The word “amnesia” has frequently been used this year in relation to the historic southern Irish relationship with the first World War and its legacy. The centenary of the outbreak of that war has, it seems, offered an opportunity to make amends for such neglect and do justice to the motivations and sacrifices of the 200,000 Irishmen who enlisted in the British army during that war. The announcement this week that Ireland’s ambassador to Britain, Dan Mulhall, will lay a wreath at the war cenotaph in London in November to coincide with Armistice Day was widely reported as an unprecedented development and another extension of a new mutual remembrance, respect and atonement for previous sins.
As with most narratives about the past driven by “commemoration programmes” and contemporary political priorities, the current one is too selective. There is little doubt southern Irish governments after 1922 found it difficult to deal with the legacy of the war in the context of official commemoration. What was apparent from the beginning, however, was that they did not ignore the issue and indeed, particularly in the case of the first government of the State, went to considerable lengths to engage with it.
William T Cosgrave, for example, the leader of that government, responded with tact and intelligence to an invitation from British prime minister Stanley Baldwin in the autumn of 1926 to attend the unveiling of a memorial tablet in Westminster Abbey “to the memory of the One Million Dead of the British Empire who fell in the Great War”.
Pain
It was well known, Cosgrave wrote, that he and Desmond FitzGerald, now minister for external affairs, were active in the 1916 Rising “while the Great War was in progress, and in which a number of casualties occurred on both sides . . . I know that there were citizens of ours who on that occasion lost brothers and sons who were serving in the British army, and there still remains amongst them – and not unnaturally – a feeling of, I shall not say, bitterness, but rather of pain”. He felt his presence at Westminster could “reopen wounds that are not yet quite healed”. Leo Amery, the British secretary of state for the colonies and the dominions, was so impressed with Cosgrave’s letter that he pushed for it to be released to the media, where it was widely praised, including by
The Irish Times
, which described it as “frank and dignified”.
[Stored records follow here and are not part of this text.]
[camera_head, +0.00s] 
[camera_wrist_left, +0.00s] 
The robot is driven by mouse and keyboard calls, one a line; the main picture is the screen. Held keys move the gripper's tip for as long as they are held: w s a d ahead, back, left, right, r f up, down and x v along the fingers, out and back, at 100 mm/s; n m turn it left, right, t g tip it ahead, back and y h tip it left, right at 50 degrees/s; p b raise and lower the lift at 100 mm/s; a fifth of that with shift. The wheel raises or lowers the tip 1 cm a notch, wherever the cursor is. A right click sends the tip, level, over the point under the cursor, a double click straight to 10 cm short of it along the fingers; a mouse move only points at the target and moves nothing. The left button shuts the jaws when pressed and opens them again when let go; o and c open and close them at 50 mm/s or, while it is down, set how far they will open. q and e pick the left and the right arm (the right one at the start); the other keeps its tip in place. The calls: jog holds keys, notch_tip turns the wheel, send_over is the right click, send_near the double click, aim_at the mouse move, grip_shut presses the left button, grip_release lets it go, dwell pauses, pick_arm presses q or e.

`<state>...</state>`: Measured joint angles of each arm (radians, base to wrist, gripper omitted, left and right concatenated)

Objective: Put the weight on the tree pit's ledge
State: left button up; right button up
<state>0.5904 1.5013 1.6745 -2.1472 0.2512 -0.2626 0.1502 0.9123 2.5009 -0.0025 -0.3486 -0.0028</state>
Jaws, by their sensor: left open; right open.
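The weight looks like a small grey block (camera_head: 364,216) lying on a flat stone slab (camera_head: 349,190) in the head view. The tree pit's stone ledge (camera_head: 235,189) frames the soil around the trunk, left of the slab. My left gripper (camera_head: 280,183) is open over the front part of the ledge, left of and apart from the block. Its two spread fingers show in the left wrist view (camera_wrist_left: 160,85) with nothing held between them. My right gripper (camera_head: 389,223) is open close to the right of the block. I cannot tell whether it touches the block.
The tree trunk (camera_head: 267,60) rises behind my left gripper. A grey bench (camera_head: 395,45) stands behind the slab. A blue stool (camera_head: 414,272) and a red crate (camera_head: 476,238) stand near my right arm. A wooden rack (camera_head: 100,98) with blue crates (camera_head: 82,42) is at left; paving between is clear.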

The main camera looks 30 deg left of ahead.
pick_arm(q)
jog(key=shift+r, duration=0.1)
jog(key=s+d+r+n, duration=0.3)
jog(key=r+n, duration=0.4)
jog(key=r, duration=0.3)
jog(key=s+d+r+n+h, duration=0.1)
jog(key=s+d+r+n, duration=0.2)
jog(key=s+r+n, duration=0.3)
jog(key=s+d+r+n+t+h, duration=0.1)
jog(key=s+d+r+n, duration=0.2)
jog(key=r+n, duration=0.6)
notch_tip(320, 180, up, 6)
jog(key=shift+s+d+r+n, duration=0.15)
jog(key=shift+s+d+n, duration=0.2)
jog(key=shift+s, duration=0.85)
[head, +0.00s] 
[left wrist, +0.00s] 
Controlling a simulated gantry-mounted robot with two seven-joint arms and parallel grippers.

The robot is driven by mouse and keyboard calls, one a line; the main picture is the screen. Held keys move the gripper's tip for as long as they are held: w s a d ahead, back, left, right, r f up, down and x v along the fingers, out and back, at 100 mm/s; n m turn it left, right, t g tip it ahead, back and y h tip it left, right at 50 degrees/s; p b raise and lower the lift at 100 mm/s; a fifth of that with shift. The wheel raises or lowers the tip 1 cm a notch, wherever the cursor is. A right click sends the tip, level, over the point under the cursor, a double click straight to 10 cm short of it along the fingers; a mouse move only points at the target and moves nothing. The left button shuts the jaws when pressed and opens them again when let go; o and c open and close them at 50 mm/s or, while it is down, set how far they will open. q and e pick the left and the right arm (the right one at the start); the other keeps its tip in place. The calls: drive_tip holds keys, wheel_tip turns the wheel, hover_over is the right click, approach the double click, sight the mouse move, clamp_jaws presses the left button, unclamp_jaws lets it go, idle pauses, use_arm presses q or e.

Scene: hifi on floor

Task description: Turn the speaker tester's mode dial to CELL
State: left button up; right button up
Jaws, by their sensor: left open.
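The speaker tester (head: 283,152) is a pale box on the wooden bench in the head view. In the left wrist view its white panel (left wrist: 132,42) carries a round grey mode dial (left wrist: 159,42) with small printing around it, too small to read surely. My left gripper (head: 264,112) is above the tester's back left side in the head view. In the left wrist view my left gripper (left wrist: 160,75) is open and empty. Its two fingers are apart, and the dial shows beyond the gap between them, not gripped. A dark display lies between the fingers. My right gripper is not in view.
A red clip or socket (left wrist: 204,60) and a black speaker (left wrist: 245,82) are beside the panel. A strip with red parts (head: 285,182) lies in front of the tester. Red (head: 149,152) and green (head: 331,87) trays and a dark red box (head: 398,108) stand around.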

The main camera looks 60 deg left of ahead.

Cosgrave asked his Minister for Justice, Kevin O’Higgins, “to whom no similar objection exists”, to go to Westminster for the ceremony instead, which he did.
Cosgrave and O’Higgins were an interesting double act in all this; the following year, also unfortunately the year of his murder by members of the IRA, O’Higgins made a substantial contribution to a Dáil debate on the proposal to erect a war memorial at the park in Merrion Square.
Inapprop
riate location He felt this location, in the direct vicinity of
Government Buildings, was inappropriate as it would give “a wrong suggestion to the origins of this State . . . any intelligent visitor, not particularly versed in the history of the country, would be entitled to conclude that the origins of this State were connected with the lives that were lost in the Great War in France, Belgium, Gallipoli and so on. That is not the position . . . and I do not wish to see it suggested, in stone or otherwise, that it has that origin”.
Yet O’Higgins was adamant that he spoke “in no spirit of hostility to ex-servicemen” which was patently true; two of his brothers had served in the war and one of them, Michael, was killed in Flanders.
He expressed hope that “the memory of those men and their sacrifice, and the motives of their sacrifice will always have respect and reverence in Ireland”.
That memory was afforded respect from some quarters, but not from others, and there is little doubt the State’s current engagement with remembrance of the war is on a different level than previously, yet in some respects this is about a reviving of the sentiments expressed by O’Higgins rather than a new invention.
There does, however, appear to be much less clarity in relation to the contemporary attitude to “the origins of this State” as described by O’Higgins.
Aside from funds previously committed to capital projects, including a GPO interpretative centre, €4 million was allocated in this week’s budget for 1916 commemorations, but what such commemorations will involve remains a mystery.
In Dublin last weekend, 250 relatives of 1916 combatants gathered to complain that they had received no information on what was being planned. They are not the only people being kept in the dark: members of the Government-appointed expert advisory group on commemorations, myself included, have repeatedly asked for concrete information on what the plans are and we have been stonewalled. Either those plans do not exist, or they are an even bigger secret than were the plans for the Rising itself.